_GOAL_
Give back the lines exactly, from the first one to the line with "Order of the", both ends included.

_RECORDS FOR THE EXERCISE_
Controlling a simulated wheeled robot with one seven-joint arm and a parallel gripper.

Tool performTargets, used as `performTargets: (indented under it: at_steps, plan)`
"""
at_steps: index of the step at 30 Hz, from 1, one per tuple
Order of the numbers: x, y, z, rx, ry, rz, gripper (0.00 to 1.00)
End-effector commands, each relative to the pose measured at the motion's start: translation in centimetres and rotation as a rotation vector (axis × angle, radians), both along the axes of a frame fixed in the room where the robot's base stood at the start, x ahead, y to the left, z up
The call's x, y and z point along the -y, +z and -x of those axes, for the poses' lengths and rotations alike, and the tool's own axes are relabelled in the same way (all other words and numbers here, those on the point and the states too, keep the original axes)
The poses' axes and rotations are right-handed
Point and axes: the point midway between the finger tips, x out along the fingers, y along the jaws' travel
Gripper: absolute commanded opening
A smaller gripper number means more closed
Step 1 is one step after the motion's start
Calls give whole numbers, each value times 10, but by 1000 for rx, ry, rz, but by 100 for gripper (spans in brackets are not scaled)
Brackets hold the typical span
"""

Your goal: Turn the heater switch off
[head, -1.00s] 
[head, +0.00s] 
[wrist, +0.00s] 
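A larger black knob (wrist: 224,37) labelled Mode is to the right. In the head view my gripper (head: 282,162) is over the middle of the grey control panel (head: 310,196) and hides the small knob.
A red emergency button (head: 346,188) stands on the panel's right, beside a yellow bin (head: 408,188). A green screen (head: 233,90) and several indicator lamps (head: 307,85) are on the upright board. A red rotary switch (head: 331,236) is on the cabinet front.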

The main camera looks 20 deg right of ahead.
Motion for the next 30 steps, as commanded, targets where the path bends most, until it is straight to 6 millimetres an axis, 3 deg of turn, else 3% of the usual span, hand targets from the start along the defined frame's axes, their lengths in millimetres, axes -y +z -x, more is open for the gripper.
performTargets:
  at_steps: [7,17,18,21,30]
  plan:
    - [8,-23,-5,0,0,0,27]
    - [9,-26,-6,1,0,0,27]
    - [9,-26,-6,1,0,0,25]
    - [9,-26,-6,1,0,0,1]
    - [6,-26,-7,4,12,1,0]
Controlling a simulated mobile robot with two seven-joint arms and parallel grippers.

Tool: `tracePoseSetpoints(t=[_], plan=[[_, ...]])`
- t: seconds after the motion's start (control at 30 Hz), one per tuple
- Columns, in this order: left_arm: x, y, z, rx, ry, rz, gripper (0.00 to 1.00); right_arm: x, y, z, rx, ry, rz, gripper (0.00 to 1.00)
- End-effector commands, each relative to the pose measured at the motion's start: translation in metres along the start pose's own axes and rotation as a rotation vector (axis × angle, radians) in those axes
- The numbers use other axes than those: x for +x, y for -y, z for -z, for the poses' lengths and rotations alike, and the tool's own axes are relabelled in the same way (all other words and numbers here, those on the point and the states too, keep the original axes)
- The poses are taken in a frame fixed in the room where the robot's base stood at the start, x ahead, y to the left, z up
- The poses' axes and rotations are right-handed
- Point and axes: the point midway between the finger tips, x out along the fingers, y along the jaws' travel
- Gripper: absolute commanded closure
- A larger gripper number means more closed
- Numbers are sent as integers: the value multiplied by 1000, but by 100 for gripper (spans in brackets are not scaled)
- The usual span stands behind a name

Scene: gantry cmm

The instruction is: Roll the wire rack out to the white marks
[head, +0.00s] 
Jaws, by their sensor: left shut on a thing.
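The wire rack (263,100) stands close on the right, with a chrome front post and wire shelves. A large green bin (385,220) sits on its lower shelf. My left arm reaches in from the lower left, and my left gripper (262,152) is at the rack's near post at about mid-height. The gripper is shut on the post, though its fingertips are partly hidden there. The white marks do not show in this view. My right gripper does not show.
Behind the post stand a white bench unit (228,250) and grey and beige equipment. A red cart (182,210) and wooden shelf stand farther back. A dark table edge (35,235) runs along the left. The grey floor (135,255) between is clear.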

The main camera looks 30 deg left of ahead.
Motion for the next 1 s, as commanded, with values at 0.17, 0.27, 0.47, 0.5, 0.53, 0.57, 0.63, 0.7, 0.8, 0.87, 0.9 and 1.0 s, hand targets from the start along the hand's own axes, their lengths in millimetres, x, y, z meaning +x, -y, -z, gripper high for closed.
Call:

_THE RESPONSE_
Controlling a simulated wheeled robot with one seven-joint arm and a parallel gripper.

Tool performTargets, used as `performTargets: (indented under it: at_steps, plan)`
"""
at_steps: index of the step at 30 Hz, from 1, one per tuple
Order of the numbers: x, y, z, rx, ry, rz, gripper (0.00 to 1.00)

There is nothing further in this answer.